Supposons-nous placés dans une campagne à cent lieues de la résidence du Roi, et ayant avec un laboureur le colloque suivant : Qui estce qui a soin de ces blés ? C'est le Roi. Bah! eh! qui est-ce qui a planté ces vignes? C'est le Roi. Vous vous moquez! le Roi fait donc ici toute la besogne à lui seul. Est-ce lui encore qui a planté ce verger? ce jardin? Sans doute. Eh! qui donc ? Qui! les cultivateurs, vous et vos pareils. C'est leur ouvrage. - Ah! quelle audace! vous ne reconnaissez donc pas l'autorité du Roi? -Si vraiment, mais je ne confonds pas son autorité avec ses fonctions, qui sont de surveiller et diriger l'ensemble des travaux du royaume et de les faire distribuer par gradation des ministres aux gouverneurs, et ainsi de suite jusqu'aux laboureurs. Mais le Roi a tout pouvoir! - D'accord, cependant, s'il peut tout, il ne fait pas tout, il laisse une portion d'ouvrage à chacun de ses sujets, il se borne à régir l'ensemble et à occuper tout le monde autant que possible, et quoiqu'il ait bien le droit de semer et de planter, ce n'est pas lui qui est venu planter vos choux. - Comment! vous niez la toute-puissance du roi! vous êtes un conspirateur. — Et vous un pauvre d'esprit.
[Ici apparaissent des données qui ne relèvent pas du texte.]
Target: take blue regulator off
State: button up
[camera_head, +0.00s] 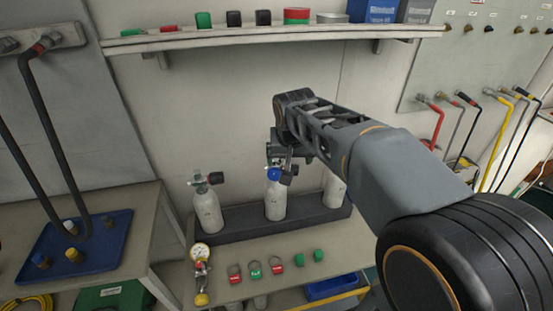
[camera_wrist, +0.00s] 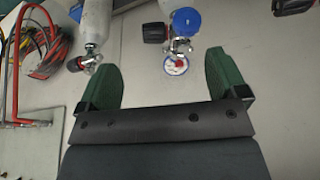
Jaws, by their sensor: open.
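The blue regulator (camera_head: 274,174) sits at the top of the middle white cylinder (camera_head: 275,203), which stands in a dark rack. In the wrist view its blue round part (camera_wrist: 186,20) is near the top. A small blue-rimmed dial (camera_wrist: 176,64) lies below it, between my fingers. My gripper (camera_wrist: 157,62) is open, with green finger pads apart on either side of the dial. The blue round part is beyond the fingertips. In the head view my gripper (camera_head: 277,153) is just above the regulator, partly hidden by my arm; contact cannot be told.
A left cylinder (camera_head: 207,211) and a right cylinder (camera_head: 335,191) flank the middle one. A gauge (camera_head: 200,252) and several red and green tags lie on the bench in front. A shelf (camera_head: 270,37) runs above. Coloured hoses (camera_head: 490,140) hang at right.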

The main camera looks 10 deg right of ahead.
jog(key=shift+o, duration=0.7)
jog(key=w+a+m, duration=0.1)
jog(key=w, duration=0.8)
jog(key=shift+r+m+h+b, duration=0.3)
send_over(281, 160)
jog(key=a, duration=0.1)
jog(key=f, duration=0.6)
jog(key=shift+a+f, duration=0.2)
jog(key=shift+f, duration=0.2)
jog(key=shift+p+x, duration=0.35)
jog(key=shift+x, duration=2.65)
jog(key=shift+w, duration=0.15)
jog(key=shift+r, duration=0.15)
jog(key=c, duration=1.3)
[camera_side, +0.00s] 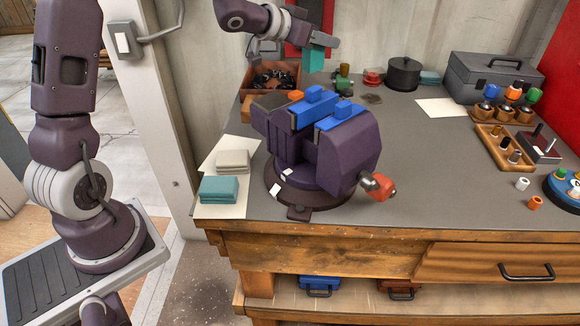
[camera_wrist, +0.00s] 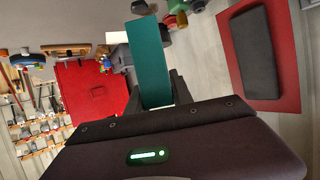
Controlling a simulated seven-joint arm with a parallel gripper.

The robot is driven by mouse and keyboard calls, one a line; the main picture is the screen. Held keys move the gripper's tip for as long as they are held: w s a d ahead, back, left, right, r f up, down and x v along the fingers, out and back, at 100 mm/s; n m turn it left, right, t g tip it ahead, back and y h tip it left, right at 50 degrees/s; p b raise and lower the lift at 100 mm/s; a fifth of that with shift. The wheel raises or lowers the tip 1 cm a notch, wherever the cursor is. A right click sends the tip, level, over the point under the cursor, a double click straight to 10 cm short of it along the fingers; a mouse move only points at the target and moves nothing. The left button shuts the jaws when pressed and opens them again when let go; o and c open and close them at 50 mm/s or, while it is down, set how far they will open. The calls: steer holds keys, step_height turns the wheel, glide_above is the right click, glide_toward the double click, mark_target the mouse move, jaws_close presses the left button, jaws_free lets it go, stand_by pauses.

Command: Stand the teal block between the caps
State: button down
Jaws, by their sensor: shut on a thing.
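The teal block (camera_side: 314,61) is held in my gripper (camera_side: 318,45), above the back of the bench. In the wrist view the teal block (camera_wrist: 149,60) stands out lengthwise between the dark fingers (camera_wrist: 160,95). The purple vise (camera_side: 345,155) stands lower and nearer the camera, at the front left of the bench. Its two blue caps, the left cap (camera_side: 314,108) and the right cap (camera_side: 341,116), sit on the jaws. The block is apart from and above them. The bottom of the gap between the caps is hidden.
A crate of black pieces (camera_side: 272,88) stands behind the vise. A black pot (camera_side: 403,76) and grey toolbox (camera_side: 500,78) stand at the back. Teal pads (camera_side: 218,190) lie on paper at the left. The bench right of the vise is mostly clear.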

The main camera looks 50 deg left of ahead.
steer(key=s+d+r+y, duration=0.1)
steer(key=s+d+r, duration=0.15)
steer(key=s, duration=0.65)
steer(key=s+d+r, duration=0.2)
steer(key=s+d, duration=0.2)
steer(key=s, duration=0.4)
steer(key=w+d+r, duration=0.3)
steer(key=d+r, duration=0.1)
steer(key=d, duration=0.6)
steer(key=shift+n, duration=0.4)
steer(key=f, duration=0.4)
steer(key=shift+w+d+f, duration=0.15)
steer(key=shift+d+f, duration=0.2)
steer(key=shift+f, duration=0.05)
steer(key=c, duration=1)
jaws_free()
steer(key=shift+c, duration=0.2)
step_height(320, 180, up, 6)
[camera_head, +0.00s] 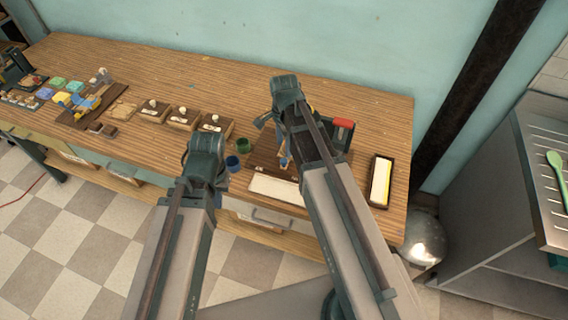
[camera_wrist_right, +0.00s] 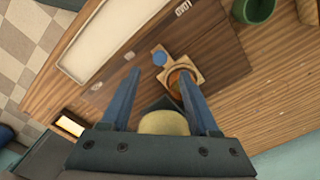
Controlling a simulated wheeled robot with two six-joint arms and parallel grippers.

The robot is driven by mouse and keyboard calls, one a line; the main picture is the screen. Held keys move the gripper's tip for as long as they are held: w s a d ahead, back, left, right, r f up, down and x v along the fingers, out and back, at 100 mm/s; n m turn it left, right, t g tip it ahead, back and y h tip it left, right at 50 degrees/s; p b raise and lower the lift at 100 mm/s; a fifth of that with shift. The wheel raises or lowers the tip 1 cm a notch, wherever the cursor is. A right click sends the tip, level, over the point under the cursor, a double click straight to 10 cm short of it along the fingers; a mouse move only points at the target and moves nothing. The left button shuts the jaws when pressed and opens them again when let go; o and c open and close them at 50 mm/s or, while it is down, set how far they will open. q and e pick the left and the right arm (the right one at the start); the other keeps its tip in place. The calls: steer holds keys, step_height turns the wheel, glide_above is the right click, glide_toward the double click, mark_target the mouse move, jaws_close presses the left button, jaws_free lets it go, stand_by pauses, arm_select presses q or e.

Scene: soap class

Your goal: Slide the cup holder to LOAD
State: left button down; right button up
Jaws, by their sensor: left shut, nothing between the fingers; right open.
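The cup holder (camera_wrist_right: 183,74) is a small light wooden piece with a round ring and a blue knob (camera_wrist_right: 160,58). It sits on a dark brown wooden board (camera_wrist_right: 215,55) in the right wrist view. The board (camera_head: 262,156) also shows in the head view, partly covered by my right arm. My right gripper (camera_wrist_right: 158,75) is open above the board. One blue finger overlaps the cup holder's ring; I cannot tell whether they touch. The LOAD label cannot be read. My left gripper (camera_head: 205,168) is shut and empty, left of the board.
A green cup (camera_head: 243,146) and a blue cup (camera_head: 232,163) stand left of the board. A pale strip (camera_head: 277,188) lies along its front. A dark tray with a yellow-white inside (camera_head: 380,181) is at the right. Several wooden boxes stand further left.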

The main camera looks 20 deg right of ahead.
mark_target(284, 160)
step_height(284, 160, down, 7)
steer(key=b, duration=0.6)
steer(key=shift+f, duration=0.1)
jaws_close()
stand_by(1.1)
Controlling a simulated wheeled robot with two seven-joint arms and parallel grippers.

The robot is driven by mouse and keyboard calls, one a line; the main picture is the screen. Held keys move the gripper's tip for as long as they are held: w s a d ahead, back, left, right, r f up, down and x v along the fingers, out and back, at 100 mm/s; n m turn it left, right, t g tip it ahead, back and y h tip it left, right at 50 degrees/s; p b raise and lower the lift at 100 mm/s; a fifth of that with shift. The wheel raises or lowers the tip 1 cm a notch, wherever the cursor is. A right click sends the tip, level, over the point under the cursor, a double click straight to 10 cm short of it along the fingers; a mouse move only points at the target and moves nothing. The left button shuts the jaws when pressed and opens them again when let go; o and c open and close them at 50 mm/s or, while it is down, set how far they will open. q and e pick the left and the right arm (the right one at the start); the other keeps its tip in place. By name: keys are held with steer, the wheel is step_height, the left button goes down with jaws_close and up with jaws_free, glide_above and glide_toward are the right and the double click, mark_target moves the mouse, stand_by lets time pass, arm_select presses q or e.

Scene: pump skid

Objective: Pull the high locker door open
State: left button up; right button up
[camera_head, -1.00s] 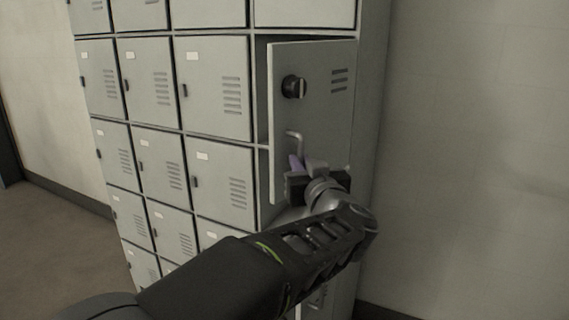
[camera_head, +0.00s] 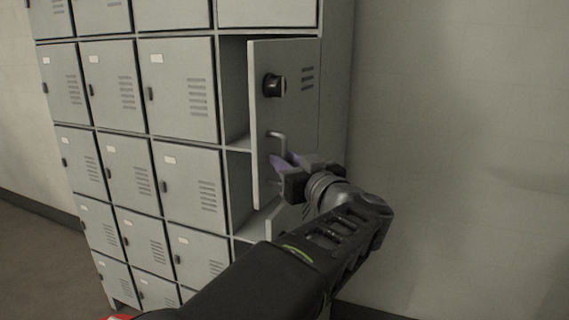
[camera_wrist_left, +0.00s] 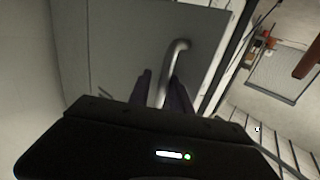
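The high locker door (camera_head: 290,115) is a grey panel with a black round knob (camera_head: 273,85), vent slots and a bent bar handle (camera_head: 277,138). It stands ajar, swung out from its right side, with the dark compartment showing along its left edge. My left gripper (camera_head: 284,164) is at the handle's lower part, its two purple fingers spread apart. In the left wrist view the handle (camera_wrist_left: 170,62) runs down between the fingers (camera_wrist_left: 161,92), with a gap visible on the left side. Whether either finger touches the handle cannot be told. My right gripper is not in view.
Shut grey locker doors (camera_head: 180,85) fill the cabinet left of the open door. A bare wall (camera_head: 450,130) stands close on the right. Floor (camera_head: 30,255) shows at lower left. The left wrist view shows a blurred brown object (camera_wrist_left: 308,62) at right.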

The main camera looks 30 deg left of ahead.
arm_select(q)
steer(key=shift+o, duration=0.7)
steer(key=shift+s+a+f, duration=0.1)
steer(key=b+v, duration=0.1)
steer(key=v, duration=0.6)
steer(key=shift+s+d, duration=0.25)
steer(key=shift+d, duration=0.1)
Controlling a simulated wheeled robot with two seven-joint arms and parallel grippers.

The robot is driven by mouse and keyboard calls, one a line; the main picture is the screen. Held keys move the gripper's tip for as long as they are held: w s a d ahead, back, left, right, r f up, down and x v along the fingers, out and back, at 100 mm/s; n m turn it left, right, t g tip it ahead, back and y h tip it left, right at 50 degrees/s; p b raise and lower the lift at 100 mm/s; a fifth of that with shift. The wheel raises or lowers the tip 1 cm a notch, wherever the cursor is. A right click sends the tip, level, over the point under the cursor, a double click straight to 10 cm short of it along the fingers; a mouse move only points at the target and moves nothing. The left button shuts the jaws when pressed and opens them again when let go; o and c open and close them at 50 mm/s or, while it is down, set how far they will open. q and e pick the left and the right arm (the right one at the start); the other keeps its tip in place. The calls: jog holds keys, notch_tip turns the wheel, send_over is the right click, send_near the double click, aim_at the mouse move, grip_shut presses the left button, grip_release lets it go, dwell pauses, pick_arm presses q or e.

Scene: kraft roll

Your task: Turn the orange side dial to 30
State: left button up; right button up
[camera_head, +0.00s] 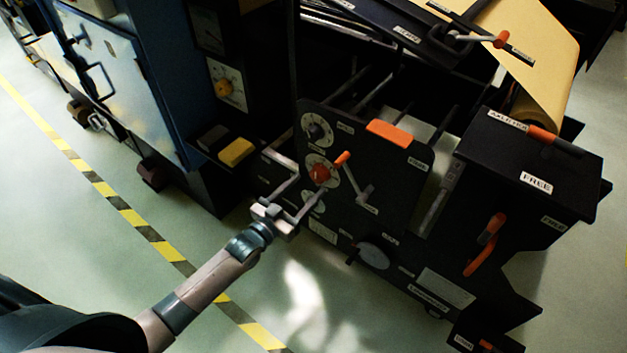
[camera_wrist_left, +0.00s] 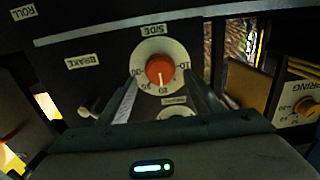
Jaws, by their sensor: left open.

Adieu.

L'ineptie de ce laboureur serait la même que celle des civilisés qui prétendent que Dieu a tout créé. Que resterait-il donc à faire aux planètes, si Dieu fait tout? Pourquoi ne vient-il pas labourer et ensemencer nos terres et enserrer nos moissons? L'acte par lequel trentedeux familles ensemencent et cultivent leur canton est le même, en échelle de mouvement, que celui par lequel trente-deux planètes élaborent et meublent une d'entre elles de germes aromaux, d'où naît une création. Les laboureurs, chaque année, recommencent l'opération et la varient en divers sens, et de même les planètes, après quelque intervalle, comme 4 ou 5,000 ans pour notre globe, réitèrent et varient l'œuvre de création, qui leur fournit des germes de récoltes aussi bien qu'aux hommes: car les aromes de comestibles et autres que verse un globe aux diverses planètes sont d'une qualité proportionnée à la perfection des germes dont il est meublé, tant en règne aromal qu'en règne animal, végétal et minéral. Tout est lié dans le système du mouvement. Une planète mal organisée en ses quatre règnes (1) est pour les autres ce qu'est pour nous un arbre sauvage, dont le fruit n'est pas mangeable; elle est comme un carreau de jardin jonché de mauvaises

(1) On doit se rappeler que le pivot ne se compte jamais en mouvement. C'est pourquoi l'on ne compte que 4 règnes, sans faire mention du pivotal ou passionnel, qui est supérieur ; comme on ne compte que 32 planètes, sans parler du soleil, qui est la principale. (Note de Fourier.)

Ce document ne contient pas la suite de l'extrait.